Entries from a robot dataset:

====

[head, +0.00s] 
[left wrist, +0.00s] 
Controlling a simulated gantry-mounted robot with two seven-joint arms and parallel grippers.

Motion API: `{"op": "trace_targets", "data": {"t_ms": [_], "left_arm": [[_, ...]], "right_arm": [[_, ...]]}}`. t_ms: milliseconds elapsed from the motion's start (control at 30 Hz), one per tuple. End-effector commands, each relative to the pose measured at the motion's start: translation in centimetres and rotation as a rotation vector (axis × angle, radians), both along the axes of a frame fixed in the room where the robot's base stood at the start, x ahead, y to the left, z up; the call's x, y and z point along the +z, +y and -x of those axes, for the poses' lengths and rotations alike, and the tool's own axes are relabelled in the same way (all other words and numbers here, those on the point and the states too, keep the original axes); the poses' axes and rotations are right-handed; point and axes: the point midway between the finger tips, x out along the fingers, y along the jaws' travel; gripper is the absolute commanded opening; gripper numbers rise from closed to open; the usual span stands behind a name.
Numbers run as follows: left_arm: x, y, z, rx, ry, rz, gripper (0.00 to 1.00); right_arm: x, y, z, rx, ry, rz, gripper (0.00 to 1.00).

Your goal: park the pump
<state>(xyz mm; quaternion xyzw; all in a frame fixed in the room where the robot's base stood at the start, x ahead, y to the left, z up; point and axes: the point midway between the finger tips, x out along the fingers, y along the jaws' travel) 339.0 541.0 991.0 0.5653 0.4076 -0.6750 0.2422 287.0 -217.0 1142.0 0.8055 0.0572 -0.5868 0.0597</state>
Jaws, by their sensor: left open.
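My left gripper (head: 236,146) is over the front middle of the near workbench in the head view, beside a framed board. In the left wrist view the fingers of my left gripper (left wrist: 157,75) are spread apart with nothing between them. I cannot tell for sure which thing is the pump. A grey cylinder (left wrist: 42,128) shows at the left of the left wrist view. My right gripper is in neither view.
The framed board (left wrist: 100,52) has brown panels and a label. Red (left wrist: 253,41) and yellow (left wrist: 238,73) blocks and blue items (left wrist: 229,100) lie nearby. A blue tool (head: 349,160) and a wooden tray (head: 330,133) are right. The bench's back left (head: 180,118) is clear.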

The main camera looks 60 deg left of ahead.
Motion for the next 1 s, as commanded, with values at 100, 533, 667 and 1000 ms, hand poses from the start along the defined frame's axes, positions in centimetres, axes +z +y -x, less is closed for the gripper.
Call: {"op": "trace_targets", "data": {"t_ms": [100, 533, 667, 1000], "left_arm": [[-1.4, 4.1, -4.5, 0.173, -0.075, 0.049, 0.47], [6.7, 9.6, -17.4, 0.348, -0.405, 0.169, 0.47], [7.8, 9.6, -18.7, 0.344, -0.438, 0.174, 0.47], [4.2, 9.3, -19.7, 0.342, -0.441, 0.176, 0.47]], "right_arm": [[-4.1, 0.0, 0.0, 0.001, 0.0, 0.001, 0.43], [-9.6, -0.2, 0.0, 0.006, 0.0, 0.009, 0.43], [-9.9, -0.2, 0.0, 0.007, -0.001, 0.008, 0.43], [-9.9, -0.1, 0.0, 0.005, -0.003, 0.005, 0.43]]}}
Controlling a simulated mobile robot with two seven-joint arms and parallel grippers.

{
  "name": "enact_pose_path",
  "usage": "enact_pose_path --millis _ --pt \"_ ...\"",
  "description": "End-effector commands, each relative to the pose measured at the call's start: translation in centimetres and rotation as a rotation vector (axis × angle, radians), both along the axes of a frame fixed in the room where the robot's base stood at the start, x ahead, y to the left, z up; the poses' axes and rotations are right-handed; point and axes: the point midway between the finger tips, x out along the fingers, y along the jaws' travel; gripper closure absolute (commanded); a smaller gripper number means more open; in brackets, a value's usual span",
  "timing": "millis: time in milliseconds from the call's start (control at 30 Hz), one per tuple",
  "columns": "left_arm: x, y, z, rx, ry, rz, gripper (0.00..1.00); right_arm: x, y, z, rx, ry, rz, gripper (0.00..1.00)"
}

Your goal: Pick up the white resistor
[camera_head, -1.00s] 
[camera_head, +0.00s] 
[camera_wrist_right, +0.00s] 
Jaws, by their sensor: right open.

====

Aim of the exercise:
Pull out every line in the material above where "relative" occurs.

Reply to the exercise:
Motion API: `{"op": "trace_targets", "data": {"t_ms": [_], "left_arm": [[_, ...]], "right_arm": [[_, ...]]}}`. t_ms: milliseconds elapsed from the motion's start (control at 30 Hz), one per tuple. End-effector commands, each relative to the pose measured at the motion's start: translation in centimetres and rotation as a rotation vector (axis × angle, radians), both along the axes of a frame fixed in the room where the robot's base stood at the start, x ahead, y to the left, z up; the call's x, y and z point along the +z, +y and -x of those axes, for the poses' lengths and rotations alike, and the tool's own axes are relabelled in the same way (all other words and numbers here, those on the point and the states too, keep the original axes); the poses' axes and rotations are right-handed; point and axes: the point midway between the finger tips, x out along the fingers, y along the jaws' travel; gripper is the absolute commanded opening; gripper numbers rise from closed to open; the usual span stands behind a name.
  "description": "End-effector commands, each relative to the pose measured at the call's start: translation in centimetres and rotation as a rotation vector (axis × angle, radians), both along the axes of a frame fixed in the room where the robot's base stood at the start, x ahead, y to the left, z up; the poses' axes and rotations are right-handed; point and axes: the point midway between the finger tips, x out along the fingers, y along the jaws' travel; gripper closure absolute (commanded); a smaller gripper number means more open; in brackets, a value's usual span",

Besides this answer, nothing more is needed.